• _PROBLEM TO WORK ON_: Everything from the first line down to the line containing "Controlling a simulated" should be reproduced exactly; please include nothing else.

• _DATA SECTION_:
-*-*-

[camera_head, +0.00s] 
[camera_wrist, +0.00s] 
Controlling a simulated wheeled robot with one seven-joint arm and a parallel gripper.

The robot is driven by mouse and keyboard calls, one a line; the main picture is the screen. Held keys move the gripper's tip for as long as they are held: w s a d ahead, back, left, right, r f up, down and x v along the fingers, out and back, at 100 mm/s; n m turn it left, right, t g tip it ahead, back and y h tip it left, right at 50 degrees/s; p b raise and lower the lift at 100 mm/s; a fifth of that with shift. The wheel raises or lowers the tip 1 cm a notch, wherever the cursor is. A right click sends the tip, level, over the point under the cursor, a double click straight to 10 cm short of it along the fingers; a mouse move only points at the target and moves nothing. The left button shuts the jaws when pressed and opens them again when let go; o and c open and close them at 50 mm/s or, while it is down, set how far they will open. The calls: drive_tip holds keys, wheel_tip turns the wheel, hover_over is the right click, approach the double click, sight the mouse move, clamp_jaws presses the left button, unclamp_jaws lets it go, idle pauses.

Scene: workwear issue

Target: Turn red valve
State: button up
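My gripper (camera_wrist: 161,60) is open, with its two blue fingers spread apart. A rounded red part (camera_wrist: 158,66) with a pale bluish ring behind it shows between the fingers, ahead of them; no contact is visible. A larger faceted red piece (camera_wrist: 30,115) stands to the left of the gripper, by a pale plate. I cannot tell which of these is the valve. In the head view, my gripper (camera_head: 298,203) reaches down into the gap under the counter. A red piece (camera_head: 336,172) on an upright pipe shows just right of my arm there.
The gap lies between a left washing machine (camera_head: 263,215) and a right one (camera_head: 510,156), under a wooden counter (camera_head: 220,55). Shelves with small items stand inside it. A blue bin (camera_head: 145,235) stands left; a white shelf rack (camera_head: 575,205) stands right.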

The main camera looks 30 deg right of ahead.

-*-*-

• _ANSWER TO THIS PROBLEM_:
[camera_head, +0.00s] 
[camera_wrist, +0.00s] 
Controlling a simulated wheeled robot with one seven-joint arm and a parallel gripper.

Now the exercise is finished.